> _Available data_
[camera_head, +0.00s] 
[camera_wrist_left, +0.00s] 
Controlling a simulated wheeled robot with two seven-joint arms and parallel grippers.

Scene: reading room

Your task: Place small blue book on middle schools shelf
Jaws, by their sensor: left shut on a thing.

> _Aim of the exercise_
Transcribe word for word the lines from the one holding "[camera_wrist_left, +0.00s]" to the last line of the listing above, inclusive.

> _Reply to the exercise_
[camera_wrist_left, +0.00s] 
Controlling a simulated wheeled robot with two seven-joint arms and parallel grippers.

Scene: reading room

Your task: Place small blue book on middle schools shelf
Jaws, by their sensor: left shut on a thing.

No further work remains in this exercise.